Voting against the bill were Reps. Barbara Boyd, Prince Chestnut, Adline Clarke, Merika Coleman, Anthony Daniels, Chris England, Juandalynn Givan, Laura Hall, Sam Jones, Tashina Morris, Neil Rafferty and John Rogers — all Democrats.
Abstaining were Reps. Barbara Drummond, Berry Forte, Jeremy Gray, Dexter Grimsley and Rod Scott, also all Democrats.
The Democratic opposition to the bill even came after Blackshear accepted an amendment proposed by England, who is also the chairman of the Alabama Democratic Party. That amendment changed the penalty provision for the newly created offense from a Class C Felony to a Class A misdemeanor. The amendment would institute the same change for the existing offense of voting more than once in Alabama in the same election.
The bill stipulates that an individual would have to knowingly, intentionally vote more than once in a single election for the act to be a crime.
Blackshear, in explaining the background of the bill, said data has shown that at least six Alabamians voted in multiple states in the same election in 2018; data is not yet available from the 2020 election. The bill sponsor stressed that while six voters is a minuscule percentage of the ballots cast statewide, one instance of voter fraud is one too many for his liking.
The first Democrat to originally rise in opposition to the bill during floor debate was Rep. Napoleon Bracy of Mobile. However, Bracy ended up voting in favor of the legislation when it came time.
The second representative to speak against HB 167 was Forte, the representative from Eufaula whose district borders Blackshear’s district on the Alabama-Georgia border.
In wide-ranging remarks, Forte blasted former President Donald Trump’s claims that the 2020 presidential contest was “rigged” and “stolen” from him.
The Democratic representative also claimed HB 167 was actually aimed at suppressing the votes of African-Americans.
“All these bills y’all are passing ain’t going to stop [people from voting],” Forte said on the floor. “Everybody thought that everything was going to stop when Dr. King got assassinated, but it didn’t stop. … I don’t understand all these bills coming out.”
Forte several times, referring to Trump, rhetorically asked how one could rig a modern election. Given the opportunity to respond, Blackshear noted that “has absolutely nothing to do with HB 167.”
“This is nothing but voter suppression, you know that,” Forte retorted.
“Do you think that every individual should have the right to vote?” asked Blackshear.
“I would think so,” Forte answered.
“OK, and if they do, do they have the right to vote one time, two times, three times — more than once?” Blackshear queried.

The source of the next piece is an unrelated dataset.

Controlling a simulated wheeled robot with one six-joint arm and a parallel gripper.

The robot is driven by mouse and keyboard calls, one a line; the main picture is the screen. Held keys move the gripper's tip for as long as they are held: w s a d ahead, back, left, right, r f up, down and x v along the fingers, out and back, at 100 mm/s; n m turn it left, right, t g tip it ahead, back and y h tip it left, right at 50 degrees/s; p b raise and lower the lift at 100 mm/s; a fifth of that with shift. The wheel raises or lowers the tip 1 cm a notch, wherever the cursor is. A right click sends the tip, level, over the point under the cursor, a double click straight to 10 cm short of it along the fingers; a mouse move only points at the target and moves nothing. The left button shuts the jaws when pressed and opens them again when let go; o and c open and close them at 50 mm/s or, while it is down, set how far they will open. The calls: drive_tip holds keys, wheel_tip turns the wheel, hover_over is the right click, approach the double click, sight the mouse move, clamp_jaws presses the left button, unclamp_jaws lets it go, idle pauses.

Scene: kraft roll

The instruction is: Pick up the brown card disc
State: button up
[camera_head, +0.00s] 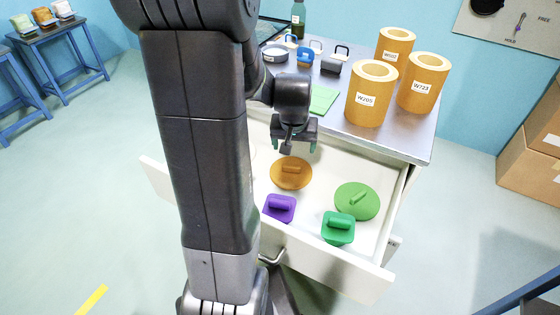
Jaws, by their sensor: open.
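The brown card disc (283,183) lies flat in the open white drawer, a round lid-like piece with a raised bar handle on top. My gripper (294,146) is open and empty, with its fingers pointing down. In the picture it is just above and behind the disc, apart from it. The exact height between them cannot be told from this one view. My arm hides the left part of the drawer.
In the drawer (330,268) also lie a purple lid (279,208), a teal-green lid (338,229) and a round green lid (357,203). Several kraft rolls (369,97), pots and a bottle (298,20) stand on the metal worktop (410,140) behind.

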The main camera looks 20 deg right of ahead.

Forte did not answer this question, only asking Blackshear how many people in his district have voted in multiple states in the same election.
“This bill is not doing anything suppressing the vote,” Blackshear underscored.
“Yes it is,” Forte argued.
At this point in the conversation, Forte turned his attention to comparing HB 167 to the persecution of Nelson Mandela in Apartheid-era South Africa.
“He was just trying to get folks to vote,” Forte said. “A predominantly black country, run by white folks.”
After reminiscing how Mandela eventually was elected president of South Africa, Forte continued, “So, what are y’all afraid of? What are y’all afraid of suppressing folks’ votes? … Y’all afraid we’ll take over and elect another black president?”
“And I’m not a racist. I got just as many white folk friends that I got black folk friends,” he added, unprompted.
Givan in her floor speech blasted HB 167. She also doubled down on her recent comments.
“I am very unapologetic about the persons in this House — I don’t call them my colleagues — but they are members of the House of Representatives,” Givan said. “I called the thing as I saw it. I’m going to call it tonight.”
“We are one step — we can be friendly, we can rub elbows, that’s fine, if that’s the rules, if that’s what you want to imitate here, that’s fine — but I have the right to speak my voice,” she continued. “We are one step away from Jim Crow. One suit and one tie away from Jim Crow in the state of Alabama. We are one step away from counting jellybeans in a jar as black folks here in the state of Alabama.”
Givan soon thereafter claimed that passing a bill to ensure Alabamians are not voting multiple times in the same election was disenfranchisement.
“We are standing here passing legislation to further disenfranchise the black vote,” she asserted.
Givan advised that the bill’s “true intent” is to “disenfranchise the black voters, no different than what Georgia is doing with the legislation that says you cannot even give a person a bottle of water.”
“You give dogs water,” the representative from Birmingham remarked.
She subsequently stated that the State of Alabama should not penalize people for or police the practice of voting in multiple states in a single election.
“Y’all should stop sugarcoating these bills of death that you all are doing to be bringing here,” Givan said, directed at her Republican colleagues.
“Poll taxes — that’s where we’re headed in the state of Alabama,” she decried. “One step away.”
“And again, I stand by my comments from three weeks ago. They’re not the only ones. They were just the ones that I called out,” Givan concluded.
England followed that performance, calling the bill a solution in search of a problem. In his remarks, he also expressed support for lowering all voter fraud crimes from a Class C Felony to a Class A misdemeanor.
Several other members spoke before Blackshear ultimately accepted England’s amendment, which coincidentally, or perhaps not, ended debate on the bill.
HB 167 now heads to the Senate for consideration.